Technology. Companies will need flexible and best-in-class open and modular technology, including a multiplatform tech stack. A customer data platform will store and segment data, unify consumer profiles, and activate audiences across channels. An analytics platform will drive the personalization requirements, and a content platform will assemble pieces of content together in different forms and shapes to personalize the creative treatment for each customer. The engagement platform plugs in the content dynamically to personalize the experience at the point of interaction.
The engagement platform must provide an overall orchestration and configuration mechanism that enables the components of the stack to communicate through a flexible and scalable data layer. This entails making outbound messaging aware in real time of ongoing and past customer treatments.
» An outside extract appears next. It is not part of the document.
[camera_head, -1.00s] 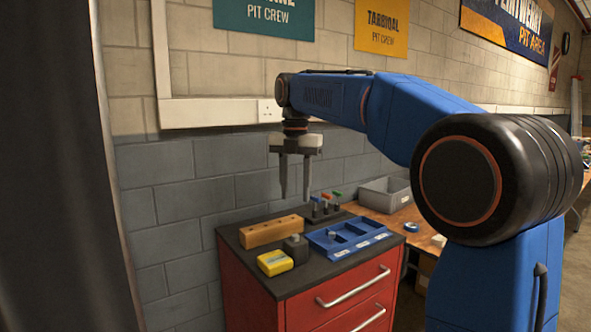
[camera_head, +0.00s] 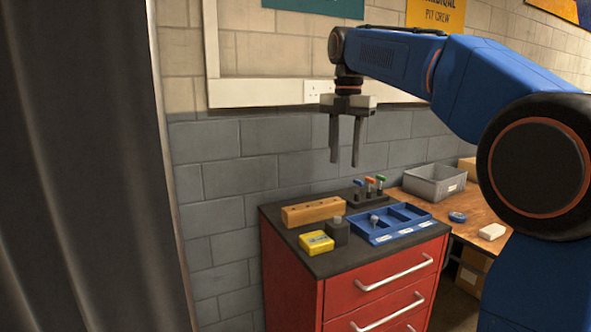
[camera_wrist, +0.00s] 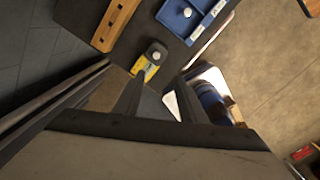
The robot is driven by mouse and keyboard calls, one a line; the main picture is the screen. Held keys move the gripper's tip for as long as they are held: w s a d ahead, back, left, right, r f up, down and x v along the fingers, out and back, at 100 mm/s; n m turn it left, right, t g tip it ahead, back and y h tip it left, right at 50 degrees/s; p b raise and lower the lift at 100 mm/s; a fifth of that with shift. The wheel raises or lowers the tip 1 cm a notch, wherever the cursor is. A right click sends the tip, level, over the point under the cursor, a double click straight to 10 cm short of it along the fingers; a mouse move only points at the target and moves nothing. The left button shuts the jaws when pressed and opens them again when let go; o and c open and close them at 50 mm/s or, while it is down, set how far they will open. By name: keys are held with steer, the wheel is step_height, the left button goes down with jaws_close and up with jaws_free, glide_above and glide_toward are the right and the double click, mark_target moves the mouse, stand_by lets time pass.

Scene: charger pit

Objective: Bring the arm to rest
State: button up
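My gripper (camera_head: 345,163) hangs from my blue arm with its two grey fingers pointing down. The fingers are apart with nothing between them. It hovers in the air above and behind the red drawer cabinet (camera_head: 370,287) in the head view, touching nothing there. In the wrist view the fingers (camera_wrist: 152,95) show as dark shapes, apart, with the yellow box (camera_wrist: 146,69) seen beyond them. My arm is raised and bent, reaching in from the right.
The dark cabinet top (camera_head: 286,231) holds a wooden block (camera_head: 313,211), a yellow box (camera_head: 316,242), a small dark block (camera_head: 337,232), a blue tray (camera_head: 395,222) and a tool stand (camera_head: 368,197). A wooden bench (camera_head: 467,204) with a grey bin (camera_head: 434,183) stands right. A dark curtain (camera_head: 85,170) hangs left.

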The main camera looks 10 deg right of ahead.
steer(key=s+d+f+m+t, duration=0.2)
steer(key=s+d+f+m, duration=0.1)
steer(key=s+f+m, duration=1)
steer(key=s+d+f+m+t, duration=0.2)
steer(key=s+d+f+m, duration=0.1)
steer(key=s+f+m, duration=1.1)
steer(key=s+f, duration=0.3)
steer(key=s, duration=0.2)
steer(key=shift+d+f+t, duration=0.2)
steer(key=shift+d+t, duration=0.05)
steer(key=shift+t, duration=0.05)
Ideally, businesses will be able to optimize both outbound communications and in-the-moment interactions against a common set of goals to ensure consistent treatments along each step in the customer journey.
Getting More Personal
This all adds up to a big change for most organizations. Rather than building out a fully developed capability, we recommend an agile, iterative approach that starts with a few use cases and minimum viable content personalization product (MVP) that can be improved and perfected based on actual experience and market feedback. This high-level roadmap can help you get there.
The ability to deliver individually relevant content at scale is the next frontier of marketing. The companies that develop this capability first will be able to use it to cement customer relationships that will be difficult for competitors to break up.